This work addresses the limitations of large audio language models, which are hindered by the scarcity of high-quality annotated data and insufficient fine-grained time–frequency perception. To overcome these challenges, the authors propose SpectCount, a novel method that enables efficient model fine-tuning through online generation of purposefully designed synthetic audio signals—without requiring real audio recordings, human annotations, or pretrained generative models. SpectCount substantially enhances the model’s time–frequency awareness and cross-domain comprehension across unseen auditory tasks involving sound, music, and speech. The results demonstrate that purely synthetic signals can effectively and data-efficiently rectify model weaknesses and improve generalization performance.

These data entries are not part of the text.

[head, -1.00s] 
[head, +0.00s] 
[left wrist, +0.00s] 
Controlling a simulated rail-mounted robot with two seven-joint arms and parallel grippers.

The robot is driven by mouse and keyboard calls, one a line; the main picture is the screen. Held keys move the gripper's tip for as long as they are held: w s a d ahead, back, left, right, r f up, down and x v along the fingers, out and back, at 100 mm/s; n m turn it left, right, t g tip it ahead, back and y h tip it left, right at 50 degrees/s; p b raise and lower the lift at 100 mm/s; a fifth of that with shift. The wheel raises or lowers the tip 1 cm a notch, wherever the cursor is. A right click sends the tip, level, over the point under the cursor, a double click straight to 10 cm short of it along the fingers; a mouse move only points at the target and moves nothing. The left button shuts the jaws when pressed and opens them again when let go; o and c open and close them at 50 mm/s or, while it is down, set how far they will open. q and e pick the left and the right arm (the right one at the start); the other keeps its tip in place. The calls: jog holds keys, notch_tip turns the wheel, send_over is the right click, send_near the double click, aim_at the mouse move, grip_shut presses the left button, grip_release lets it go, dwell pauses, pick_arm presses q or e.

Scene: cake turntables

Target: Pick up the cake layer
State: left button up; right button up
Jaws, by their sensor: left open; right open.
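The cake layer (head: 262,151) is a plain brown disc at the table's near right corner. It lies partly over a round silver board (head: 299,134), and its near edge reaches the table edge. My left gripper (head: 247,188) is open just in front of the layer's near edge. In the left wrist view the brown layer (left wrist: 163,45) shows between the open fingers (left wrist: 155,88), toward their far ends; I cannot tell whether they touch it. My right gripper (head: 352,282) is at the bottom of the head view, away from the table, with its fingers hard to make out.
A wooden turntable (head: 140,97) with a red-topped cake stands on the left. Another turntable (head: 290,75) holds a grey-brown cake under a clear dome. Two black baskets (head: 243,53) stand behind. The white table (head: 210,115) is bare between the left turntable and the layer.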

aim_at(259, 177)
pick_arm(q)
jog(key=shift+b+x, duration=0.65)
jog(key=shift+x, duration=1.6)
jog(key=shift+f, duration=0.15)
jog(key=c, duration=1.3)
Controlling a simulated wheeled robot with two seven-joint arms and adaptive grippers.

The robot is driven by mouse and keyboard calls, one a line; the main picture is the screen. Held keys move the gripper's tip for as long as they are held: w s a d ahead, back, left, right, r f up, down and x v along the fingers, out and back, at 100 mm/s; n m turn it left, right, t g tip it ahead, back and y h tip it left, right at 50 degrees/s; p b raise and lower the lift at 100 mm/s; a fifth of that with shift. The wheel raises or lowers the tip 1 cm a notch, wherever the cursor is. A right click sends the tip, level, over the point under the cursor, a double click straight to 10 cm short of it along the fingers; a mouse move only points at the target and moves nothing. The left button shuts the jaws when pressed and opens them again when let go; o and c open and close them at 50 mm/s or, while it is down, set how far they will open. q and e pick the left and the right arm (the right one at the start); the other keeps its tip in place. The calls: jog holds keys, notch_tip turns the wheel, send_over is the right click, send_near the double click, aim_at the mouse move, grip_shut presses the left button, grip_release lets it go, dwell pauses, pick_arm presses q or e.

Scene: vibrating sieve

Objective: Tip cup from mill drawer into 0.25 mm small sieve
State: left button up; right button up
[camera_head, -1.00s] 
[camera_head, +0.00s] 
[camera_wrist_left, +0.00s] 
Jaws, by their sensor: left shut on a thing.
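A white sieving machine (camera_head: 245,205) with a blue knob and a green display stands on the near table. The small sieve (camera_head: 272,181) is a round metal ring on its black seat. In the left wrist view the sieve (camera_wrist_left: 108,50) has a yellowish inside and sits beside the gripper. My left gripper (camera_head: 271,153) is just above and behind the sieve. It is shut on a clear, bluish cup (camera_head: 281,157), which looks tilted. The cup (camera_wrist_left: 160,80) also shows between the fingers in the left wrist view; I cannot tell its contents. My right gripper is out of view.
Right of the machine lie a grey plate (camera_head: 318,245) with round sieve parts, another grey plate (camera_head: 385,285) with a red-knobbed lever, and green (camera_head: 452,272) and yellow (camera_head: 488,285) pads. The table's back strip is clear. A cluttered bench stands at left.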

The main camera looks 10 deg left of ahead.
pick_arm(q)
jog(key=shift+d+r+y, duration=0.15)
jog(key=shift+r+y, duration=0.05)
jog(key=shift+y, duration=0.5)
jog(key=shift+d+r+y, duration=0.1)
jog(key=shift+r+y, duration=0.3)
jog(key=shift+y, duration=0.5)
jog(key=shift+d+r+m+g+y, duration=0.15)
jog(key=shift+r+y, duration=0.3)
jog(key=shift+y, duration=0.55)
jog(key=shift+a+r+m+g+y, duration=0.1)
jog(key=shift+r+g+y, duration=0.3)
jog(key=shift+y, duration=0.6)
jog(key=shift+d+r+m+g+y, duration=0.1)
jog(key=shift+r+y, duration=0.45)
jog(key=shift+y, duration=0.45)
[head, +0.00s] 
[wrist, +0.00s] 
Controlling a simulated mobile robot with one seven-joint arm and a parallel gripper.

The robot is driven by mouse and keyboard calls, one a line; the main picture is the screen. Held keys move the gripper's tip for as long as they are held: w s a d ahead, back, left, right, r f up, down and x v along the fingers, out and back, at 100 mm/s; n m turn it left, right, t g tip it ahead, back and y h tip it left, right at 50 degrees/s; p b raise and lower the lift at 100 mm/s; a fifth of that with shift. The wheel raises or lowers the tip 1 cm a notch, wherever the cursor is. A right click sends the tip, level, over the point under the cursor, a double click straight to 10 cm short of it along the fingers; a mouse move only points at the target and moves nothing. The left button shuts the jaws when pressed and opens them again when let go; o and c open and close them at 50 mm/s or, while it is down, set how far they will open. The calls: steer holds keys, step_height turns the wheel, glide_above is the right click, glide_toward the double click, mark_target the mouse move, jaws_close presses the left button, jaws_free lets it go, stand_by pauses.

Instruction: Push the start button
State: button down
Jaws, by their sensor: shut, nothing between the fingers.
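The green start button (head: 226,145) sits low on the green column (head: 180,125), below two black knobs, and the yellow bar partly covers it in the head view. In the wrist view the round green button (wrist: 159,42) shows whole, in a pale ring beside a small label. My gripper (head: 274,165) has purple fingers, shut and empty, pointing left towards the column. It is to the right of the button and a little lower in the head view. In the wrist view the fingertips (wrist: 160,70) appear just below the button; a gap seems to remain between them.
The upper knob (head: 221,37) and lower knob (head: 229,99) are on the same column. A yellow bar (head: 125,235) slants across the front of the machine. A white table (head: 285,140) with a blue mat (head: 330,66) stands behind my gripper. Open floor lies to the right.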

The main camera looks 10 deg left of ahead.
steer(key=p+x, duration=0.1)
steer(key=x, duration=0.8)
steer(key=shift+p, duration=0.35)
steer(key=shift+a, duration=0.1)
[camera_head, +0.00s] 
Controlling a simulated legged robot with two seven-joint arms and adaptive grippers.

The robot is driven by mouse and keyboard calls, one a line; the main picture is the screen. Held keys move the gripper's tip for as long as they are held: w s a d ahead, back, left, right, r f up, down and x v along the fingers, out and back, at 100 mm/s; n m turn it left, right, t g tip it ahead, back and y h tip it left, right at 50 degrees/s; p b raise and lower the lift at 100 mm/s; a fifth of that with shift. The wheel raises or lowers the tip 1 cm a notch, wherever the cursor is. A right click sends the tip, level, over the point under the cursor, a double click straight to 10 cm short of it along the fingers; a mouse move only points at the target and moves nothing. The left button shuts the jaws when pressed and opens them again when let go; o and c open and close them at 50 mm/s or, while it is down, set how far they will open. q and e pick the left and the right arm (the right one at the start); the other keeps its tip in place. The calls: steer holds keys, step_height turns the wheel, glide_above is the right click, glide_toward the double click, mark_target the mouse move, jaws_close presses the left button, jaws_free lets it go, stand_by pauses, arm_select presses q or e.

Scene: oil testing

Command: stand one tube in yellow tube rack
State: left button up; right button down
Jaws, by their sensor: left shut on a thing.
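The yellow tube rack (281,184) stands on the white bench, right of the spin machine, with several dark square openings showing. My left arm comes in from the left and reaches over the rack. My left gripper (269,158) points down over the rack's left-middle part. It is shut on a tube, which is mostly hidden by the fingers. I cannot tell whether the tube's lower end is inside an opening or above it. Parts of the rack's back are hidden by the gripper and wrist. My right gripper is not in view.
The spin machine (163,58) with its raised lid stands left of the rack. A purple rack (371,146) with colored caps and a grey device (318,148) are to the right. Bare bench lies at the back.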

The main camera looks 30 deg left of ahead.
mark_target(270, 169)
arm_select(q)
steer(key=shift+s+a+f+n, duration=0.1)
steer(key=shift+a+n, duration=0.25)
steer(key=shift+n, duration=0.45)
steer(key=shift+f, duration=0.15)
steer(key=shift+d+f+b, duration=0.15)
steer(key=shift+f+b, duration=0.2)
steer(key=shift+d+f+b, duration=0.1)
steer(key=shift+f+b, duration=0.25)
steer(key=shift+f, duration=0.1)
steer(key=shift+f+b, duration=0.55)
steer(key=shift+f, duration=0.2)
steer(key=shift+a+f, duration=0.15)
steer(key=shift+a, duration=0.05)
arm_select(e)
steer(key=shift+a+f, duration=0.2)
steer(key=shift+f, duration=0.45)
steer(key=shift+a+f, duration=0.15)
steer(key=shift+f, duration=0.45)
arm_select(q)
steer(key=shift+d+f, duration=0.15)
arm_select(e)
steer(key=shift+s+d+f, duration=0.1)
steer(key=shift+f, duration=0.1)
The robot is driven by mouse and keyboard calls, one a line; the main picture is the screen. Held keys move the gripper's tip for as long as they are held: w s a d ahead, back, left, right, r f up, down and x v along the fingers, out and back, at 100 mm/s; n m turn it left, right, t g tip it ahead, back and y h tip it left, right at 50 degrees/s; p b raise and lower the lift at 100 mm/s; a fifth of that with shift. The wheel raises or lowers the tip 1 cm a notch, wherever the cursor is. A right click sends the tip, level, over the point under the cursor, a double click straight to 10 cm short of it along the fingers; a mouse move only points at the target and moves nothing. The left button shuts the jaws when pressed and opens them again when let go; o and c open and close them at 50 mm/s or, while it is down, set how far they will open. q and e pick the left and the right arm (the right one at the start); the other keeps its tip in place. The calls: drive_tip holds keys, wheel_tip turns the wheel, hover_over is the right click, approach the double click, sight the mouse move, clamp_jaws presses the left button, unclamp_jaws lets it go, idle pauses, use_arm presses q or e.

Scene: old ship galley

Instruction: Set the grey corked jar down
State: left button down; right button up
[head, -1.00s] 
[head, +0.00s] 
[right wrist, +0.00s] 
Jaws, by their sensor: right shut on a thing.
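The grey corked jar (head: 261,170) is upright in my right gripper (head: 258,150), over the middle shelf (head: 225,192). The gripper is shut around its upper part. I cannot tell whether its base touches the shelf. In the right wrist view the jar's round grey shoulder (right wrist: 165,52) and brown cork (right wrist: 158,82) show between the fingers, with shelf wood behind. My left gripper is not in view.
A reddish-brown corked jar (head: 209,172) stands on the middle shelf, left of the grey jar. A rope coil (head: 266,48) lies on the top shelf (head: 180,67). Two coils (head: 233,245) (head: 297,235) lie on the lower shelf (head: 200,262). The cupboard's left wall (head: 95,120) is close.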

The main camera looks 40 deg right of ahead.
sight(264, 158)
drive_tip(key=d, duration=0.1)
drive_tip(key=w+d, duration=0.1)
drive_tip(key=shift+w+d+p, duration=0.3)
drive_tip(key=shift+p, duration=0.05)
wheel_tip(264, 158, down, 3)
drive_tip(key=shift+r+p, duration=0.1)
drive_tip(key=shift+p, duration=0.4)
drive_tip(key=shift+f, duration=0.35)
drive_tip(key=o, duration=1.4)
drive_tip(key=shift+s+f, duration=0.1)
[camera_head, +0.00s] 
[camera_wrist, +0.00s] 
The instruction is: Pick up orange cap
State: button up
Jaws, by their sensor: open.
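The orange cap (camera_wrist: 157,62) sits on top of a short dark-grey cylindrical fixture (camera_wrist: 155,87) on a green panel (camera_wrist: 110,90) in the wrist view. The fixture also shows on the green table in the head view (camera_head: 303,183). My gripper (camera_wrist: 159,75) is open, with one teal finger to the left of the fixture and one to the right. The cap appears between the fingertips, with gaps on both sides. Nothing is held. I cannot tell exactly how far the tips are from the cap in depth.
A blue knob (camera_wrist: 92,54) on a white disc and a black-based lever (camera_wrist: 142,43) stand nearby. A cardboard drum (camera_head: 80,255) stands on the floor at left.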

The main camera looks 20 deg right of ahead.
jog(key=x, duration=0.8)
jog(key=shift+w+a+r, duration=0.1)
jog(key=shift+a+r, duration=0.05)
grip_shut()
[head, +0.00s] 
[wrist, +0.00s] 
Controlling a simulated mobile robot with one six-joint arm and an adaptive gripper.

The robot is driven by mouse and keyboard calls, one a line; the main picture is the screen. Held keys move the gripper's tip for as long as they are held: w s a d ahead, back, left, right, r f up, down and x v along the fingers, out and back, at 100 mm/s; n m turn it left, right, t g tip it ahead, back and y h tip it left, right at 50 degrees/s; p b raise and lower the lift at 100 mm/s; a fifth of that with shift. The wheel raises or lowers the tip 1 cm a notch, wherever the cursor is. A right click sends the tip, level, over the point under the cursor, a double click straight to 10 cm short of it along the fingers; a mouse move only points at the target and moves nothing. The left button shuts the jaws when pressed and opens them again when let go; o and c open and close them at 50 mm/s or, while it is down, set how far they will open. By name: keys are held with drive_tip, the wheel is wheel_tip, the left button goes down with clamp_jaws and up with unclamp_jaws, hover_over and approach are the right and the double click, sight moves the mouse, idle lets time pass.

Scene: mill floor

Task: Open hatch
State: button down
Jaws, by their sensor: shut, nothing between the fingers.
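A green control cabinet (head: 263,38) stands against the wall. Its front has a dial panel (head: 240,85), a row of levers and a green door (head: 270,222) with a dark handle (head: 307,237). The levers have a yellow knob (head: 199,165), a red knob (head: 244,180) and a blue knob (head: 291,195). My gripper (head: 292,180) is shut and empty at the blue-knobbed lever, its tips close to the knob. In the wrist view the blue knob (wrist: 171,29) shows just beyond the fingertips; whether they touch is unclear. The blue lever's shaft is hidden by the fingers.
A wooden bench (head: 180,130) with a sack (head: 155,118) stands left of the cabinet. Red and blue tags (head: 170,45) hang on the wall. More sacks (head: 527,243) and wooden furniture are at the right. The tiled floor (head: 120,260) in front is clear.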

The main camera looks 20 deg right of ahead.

Large audio language models (LALMs) extend large language models with an audio encoder and large-scale audio data. However, the scarcity of high-quality annotated audio data remains a fundamental bottleneck for scaling. Through probing signal detectability analysis, we identify fine-grained spectrotemporal perceptual weaknesses in a foundation LALM. To address these challenges, we propose Spectrotemporal Counting (SpectCount), a data-efficient fine-tuning approach based on fully synthetic audio signals generated on-the-fly, without relying on real-world audio, annotations, or pretrained generative models. SpectCount not only resolves the observed weaknesses but also improves performance on diverse auditory benchmarks spanning sound, music, and speech, unseen during fine-tuning. These results suggest that weakness-targeted synthetic signals provide a data-efficient path toward enhanced auditory understanding capabilities in LALMs.